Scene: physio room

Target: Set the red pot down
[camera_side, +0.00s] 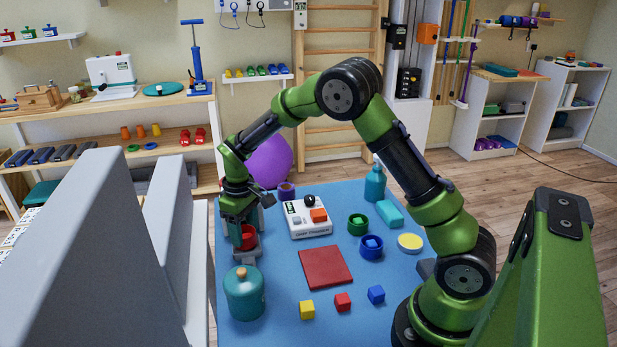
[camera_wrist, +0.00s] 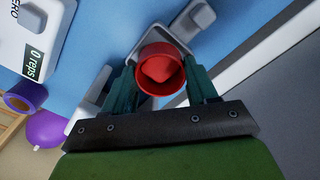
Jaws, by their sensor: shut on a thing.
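The red pot (camera_side: 248,239) is at the left side of the blue table (camera_side: 275,268). My gripper (camera_side: 247,228) is shut on it from above, with a finger on each side. In the wrist view the red pot (camera_wrist: 161,84) sits between the two teal fingers, its round opening facing the camera. Something red shows inside it. A grey fixture (camera_side: 246,254) lies just under or behind the pot; I cannot tell whether the pot touches it. A flat red square (camera_side: 325,267) lies bare in the middle of the table.
A white counter device (camera_side: 306,219) stands close right of my gripper. Yellow (camera_side: 307,310), red (camera_side: 342,301) and blue (camera_side: 376,294) cubes lie near the front. Green (camera_side: 357,225) and blue (camera_side: 371,247) pots stand to the right.

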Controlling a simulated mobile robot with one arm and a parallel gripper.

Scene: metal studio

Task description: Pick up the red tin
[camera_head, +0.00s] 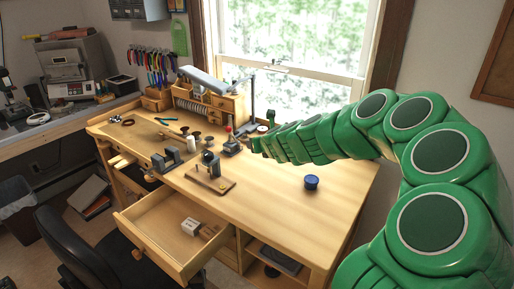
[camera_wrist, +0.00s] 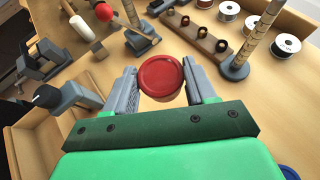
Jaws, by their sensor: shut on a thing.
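The red tin (camera_wrist: 160,77) is a round tin seen from above in the wrist view. It sits between the two grey fingers of my gripper (camera_wrist: 158,84), which are shut on its sides. In the head view, my green arm reaches across the bench and my gripper (camera_head: 254,142) is small at its far end, near the back of the bench. I cannot make out the tin clearly in the head view. Whether the tin touches the bench top or is lifted is hard to tell.
The wooden bench (camera_head: 285,215) has clear room at its front right, apart from a blue tin (camera_head: 311,183). An open drawer (camera_head: 175,245) juts out below. In the wrist view, a spool rack (camera_wrist: 195,35), a post stand (camera_wrist: 250,45) and a red-ball tool (camera_wrist: 104,12) stand close ahead.

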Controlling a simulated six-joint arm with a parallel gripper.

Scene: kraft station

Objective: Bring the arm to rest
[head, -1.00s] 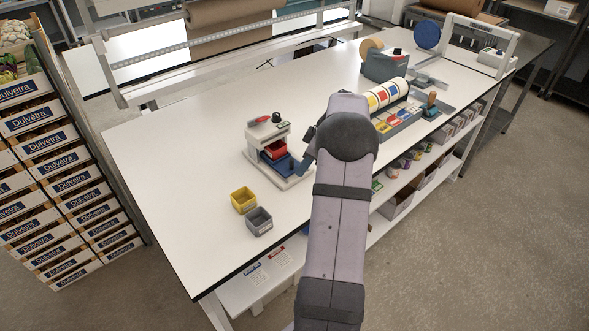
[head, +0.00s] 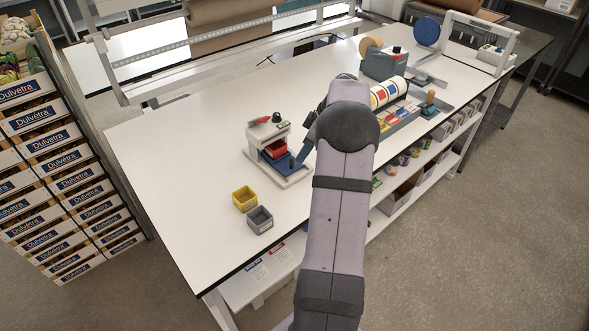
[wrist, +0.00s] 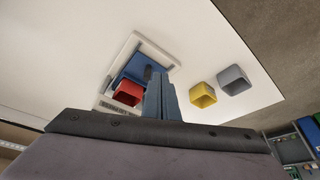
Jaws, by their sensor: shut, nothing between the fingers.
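My gripper (wrist: 158,80) shows in the wrist view as two blue-grey fingers pressed together with nothing between them. It is over the white table (head: 180,150). In the head view my arm's elbow and link hide much of the wrist, and only part of my gripper (head: 300,160) shows, at the right of a small white stand (head: 262,135). In the wrist view the red bin (wrist: 127,92) lies just left of the fingers. I cannot tell how high the fingers are above the stand.
A yellow bin (head: 244,200) and a grey bin (head: 260,219) stand on the table in front of the stand. A grey tape dispenser (head: 384,66) and striped rolls (head: 387,92) stand farther right. Dulvetra crates (head: 65,160) are stacked at the left. The left of the table is clear.

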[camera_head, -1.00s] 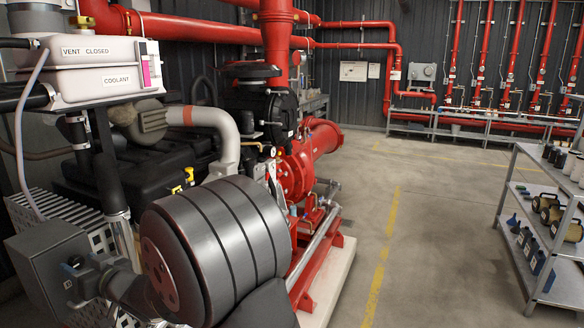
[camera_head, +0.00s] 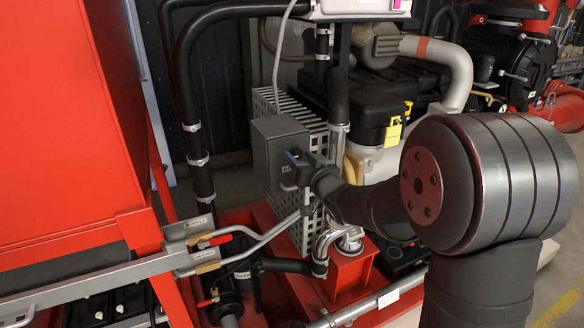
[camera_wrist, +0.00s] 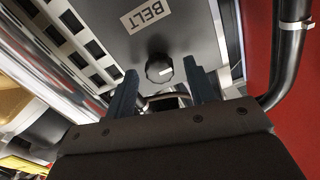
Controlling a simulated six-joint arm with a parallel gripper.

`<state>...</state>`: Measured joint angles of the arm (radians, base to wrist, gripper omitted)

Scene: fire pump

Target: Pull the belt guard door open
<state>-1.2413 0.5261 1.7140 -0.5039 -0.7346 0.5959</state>
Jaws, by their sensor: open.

━━━━━━━━━━━━━━━━━━━━

== GIVEN TASK ==
Lines containing the string "Scene" should be counted; reply with their number and nothing more.

== THE REPLY ==
4